Penguin Random House: Random House Author Wesley Morgan Wins 2022 Colby Award
Random House author/journalist Wesley Morgan has won this year’s William E. Colby Award for his book, THE HARDEST PLACE: The American Military Adrift in Afghanistan’s Pech Valley. Norwich University in Northfield, Vermont, annually presents this award, now in its 23rd year, to a first solo work of fiction or nonfiction that has made a major contribution to the understanding of military history, intelligence operations or international affairs. The Colby Award was named for the late ambassador and former CIA director William E. Colby. Award winners receive a $5,000 author honorarium provided by the Pritzker Military Foundation.
“Wesley Morgan’s THE HARDEST PLACE is a brilliant and important story of modern war, deserving of the highest praise. It is exactly the kind of work that the Colby Award is intended to highlight and celebrate,” commented Alex Kershaw, Colby Award selection committee chairman, historian and bestselling author.

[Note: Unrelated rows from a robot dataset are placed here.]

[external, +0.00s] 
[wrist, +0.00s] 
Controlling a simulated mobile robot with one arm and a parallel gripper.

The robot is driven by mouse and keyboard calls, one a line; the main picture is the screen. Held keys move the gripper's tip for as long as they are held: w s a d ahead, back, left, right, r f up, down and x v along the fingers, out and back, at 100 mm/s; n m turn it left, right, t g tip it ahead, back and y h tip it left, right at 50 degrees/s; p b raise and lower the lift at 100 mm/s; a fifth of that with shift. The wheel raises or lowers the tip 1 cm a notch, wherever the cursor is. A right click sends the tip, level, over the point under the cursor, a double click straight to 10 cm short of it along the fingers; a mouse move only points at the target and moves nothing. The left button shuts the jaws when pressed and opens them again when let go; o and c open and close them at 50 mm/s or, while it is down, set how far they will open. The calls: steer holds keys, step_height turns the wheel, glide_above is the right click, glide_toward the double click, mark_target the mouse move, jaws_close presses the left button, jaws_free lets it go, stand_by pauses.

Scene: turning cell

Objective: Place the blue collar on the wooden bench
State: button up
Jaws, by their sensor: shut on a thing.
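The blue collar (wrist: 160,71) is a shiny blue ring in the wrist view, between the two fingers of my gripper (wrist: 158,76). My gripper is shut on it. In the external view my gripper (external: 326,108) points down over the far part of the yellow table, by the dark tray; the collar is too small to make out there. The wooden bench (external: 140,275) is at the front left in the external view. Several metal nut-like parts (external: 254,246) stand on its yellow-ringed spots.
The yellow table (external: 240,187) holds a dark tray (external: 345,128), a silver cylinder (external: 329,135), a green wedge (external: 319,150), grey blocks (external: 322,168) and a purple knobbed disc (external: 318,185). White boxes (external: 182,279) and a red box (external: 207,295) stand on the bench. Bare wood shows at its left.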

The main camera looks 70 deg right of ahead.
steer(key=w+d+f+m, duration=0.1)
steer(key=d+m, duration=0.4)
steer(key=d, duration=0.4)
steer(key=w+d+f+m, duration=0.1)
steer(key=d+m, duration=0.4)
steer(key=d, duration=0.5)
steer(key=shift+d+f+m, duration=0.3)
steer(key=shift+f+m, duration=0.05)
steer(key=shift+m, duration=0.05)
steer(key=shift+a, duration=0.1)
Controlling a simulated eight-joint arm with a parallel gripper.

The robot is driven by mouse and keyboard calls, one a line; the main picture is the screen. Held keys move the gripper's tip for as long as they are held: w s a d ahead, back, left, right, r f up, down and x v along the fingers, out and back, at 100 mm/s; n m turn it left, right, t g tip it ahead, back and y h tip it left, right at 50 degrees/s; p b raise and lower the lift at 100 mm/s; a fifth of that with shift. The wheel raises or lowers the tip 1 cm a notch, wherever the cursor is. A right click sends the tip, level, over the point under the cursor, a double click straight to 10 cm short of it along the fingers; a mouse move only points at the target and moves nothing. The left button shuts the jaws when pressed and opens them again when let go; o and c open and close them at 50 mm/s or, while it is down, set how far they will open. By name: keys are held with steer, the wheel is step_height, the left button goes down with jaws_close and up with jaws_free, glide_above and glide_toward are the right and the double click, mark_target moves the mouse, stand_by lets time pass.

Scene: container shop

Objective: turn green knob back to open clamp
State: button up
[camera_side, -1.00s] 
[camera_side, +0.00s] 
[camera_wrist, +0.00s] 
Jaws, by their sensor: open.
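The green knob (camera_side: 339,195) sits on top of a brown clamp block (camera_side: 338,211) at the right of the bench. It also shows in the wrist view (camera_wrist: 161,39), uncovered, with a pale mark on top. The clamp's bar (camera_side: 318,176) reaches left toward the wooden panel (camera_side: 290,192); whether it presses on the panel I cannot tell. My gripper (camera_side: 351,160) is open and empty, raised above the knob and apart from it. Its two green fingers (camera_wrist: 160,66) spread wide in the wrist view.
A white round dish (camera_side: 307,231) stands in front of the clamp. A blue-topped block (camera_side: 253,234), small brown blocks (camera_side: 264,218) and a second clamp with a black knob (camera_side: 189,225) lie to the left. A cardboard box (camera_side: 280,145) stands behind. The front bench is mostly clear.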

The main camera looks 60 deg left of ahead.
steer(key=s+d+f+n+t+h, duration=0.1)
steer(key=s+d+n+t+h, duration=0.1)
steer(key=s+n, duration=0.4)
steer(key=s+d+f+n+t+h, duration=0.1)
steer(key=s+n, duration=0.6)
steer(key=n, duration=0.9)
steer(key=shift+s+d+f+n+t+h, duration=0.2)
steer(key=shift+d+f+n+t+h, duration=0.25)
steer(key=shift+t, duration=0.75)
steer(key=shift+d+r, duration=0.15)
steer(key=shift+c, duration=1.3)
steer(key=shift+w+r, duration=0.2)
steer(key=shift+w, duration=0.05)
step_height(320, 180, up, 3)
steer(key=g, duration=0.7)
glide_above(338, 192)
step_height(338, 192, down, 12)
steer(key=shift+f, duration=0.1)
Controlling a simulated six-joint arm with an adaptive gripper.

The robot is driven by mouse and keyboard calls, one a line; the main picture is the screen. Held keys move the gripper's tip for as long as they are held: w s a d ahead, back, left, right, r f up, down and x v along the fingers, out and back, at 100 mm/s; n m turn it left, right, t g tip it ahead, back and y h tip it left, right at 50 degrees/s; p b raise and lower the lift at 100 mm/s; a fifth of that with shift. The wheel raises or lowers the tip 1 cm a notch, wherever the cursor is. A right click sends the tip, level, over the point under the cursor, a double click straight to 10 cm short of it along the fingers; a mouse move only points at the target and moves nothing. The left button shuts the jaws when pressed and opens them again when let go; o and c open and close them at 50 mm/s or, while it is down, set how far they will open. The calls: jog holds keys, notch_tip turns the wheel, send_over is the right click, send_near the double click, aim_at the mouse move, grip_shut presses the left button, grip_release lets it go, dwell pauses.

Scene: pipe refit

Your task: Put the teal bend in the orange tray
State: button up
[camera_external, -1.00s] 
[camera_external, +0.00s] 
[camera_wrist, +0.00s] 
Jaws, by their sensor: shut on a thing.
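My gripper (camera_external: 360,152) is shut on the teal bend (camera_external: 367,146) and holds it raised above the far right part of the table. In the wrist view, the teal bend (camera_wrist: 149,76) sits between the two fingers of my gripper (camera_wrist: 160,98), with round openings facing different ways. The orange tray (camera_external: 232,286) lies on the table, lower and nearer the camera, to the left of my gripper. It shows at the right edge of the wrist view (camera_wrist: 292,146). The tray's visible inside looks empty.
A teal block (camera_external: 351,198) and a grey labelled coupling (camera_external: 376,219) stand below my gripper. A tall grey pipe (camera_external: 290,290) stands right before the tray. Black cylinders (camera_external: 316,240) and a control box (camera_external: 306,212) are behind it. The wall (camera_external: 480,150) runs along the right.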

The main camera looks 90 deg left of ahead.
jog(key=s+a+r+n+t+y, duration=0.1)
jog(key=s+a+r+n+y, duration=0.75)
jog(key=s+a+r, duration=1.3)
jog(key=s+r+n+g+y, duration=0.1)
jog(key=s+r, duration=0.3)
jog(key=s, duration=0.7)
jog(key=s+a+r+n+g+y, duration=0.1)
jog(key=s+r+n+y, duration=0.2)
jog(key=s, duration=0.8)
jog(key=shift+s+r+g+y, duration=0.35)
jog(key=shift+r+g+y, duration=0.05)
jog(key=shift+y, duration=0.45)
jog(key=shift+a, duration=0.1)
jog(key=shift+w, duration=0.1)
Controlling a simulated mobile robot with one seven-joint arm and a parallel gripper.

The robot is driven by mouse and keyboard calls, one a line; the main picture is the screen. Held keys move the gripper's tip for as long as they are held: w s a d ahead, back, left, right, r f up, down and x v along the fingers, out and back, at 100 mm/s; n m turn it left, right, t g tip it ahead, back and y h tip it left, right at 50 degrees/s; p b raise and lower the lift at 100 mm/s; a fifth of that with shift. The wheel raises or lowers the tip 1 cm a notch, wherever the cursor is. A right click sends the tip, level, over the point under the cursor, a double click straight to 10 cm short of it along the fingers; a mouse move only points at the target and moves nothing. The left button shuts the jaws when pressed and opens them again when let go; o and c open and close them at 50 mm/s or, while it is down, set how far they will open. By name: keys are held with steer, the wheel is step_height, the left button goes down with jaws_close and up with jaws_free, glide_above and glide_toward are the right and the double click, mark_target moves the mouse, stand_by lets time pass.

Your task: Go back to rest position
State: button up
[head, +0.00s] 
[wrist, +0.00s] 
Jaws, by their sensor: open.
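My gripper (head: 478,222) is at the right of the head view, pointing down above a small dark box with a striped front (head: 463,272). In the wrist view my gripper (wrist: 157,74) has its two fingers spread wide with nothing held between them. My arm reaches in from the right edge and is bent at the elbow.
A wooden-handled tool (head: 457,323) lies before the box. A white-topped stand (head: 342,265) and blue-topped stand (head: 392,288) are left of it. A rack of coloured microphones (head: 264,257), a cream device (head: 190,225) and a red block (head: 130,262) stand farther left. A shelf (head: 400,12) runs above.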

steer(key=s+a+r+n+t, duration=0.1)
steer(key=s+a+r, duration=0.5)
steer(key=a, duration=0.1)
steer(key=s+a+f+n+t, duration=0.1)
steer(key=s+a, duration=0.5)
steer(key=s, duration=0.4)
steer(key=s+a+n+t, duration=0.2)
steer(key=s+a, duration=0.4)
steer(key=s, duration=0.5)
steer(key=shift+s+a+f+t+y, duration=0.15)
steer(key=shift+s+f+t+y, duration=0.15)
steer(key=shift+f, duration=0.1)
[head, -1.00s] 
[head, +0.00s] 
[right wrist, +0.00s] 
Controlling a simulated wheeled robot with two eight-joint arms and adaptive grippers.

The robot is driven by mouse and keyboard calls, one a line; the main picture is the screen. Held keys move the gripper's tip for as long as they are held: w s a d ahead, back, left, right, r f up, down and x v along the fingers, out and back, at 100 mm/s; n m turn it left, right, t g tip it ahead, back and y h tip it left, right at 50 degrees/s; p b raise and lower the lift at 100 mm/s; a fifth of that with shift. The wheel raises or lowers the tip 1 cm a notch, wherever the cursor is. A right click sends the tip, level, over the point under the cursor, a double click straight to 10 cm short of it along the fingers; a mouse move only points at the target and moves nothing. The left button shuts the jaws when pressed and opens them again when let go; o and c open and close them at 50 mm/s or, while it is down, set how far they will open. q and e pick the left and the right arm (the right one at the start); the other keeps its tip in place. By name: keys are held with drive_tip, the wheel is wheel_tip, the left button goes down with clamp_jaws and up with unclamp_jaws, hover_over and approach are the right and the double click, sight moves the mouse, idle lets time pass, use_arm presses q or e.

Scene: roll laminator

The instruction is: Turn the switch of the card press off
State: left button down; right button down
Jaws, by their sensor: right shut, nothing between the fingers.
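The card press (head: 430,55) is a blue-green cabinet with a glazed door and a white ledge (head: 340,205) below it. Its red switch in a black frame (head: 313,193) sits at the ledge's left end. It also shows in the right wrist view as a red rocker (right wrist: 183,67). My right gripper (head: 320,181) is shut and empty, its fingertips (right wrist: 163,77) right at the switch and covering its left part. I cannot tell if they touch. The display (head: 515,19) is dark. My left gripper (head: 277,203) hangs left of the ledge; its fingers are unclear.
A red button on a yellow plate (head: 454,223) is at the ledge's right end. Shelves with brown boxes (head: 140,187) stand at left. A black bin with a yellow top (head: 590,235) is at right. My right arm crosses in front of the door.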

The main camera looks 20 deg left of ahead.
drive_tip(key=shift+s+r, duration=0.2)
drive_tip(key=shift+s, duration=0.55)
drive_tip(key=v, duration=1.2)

“I’m excited to receive this award for military and intelligence coverage, since using the lens of Kunar province’s Pech valley to illustrate how those two subjects blended together at key points during the twenty-year U.S. war in the Afghan east was one of my goals with THE HARDEST PLACE,” Morgan said. “It’s also an honor to join the company of past award recipients, including an Army Ranger who served in Kunar, Paul Scharre; a Marine Harrier pilot who flew missions over the Pech, Michael Franzak; Bing West, who covered the war in the Pech and the Korengal; and Karl Marlantes, whose Vietnam novel Matterhorn I read just before my first trip to the Pech and was reminded of when the battalion commander in the valley turned out to be reading it as well.”
Our congratulations to Mr. Morgan, his editor, Molly Turpin, and everyone at Random House.
THE HARDEST PLACE is the story of one of the twenty-first century’s most unforgiving battlefields and a portrait of the American military that fought there. Morgan first visited the Pech in 2010, while he was still a college student embedding with military units as a freelancer. By then, the Pech and its infamous tributary the Korengal had become emblematic of the war, but Morgan found that few of the troops fighting there could explain why their remote outposts had been built. In THE HARDEST PLACE, he unravels the history those troops didn’t know, captures the culture and reality of the war through both American and Afghan eyes, and reports on the snowballing American missteps that made each unit’s job harder than the last as storied outfits like Marines, paratroopers, Rangers, Green Berets, and SEALs all took their turn.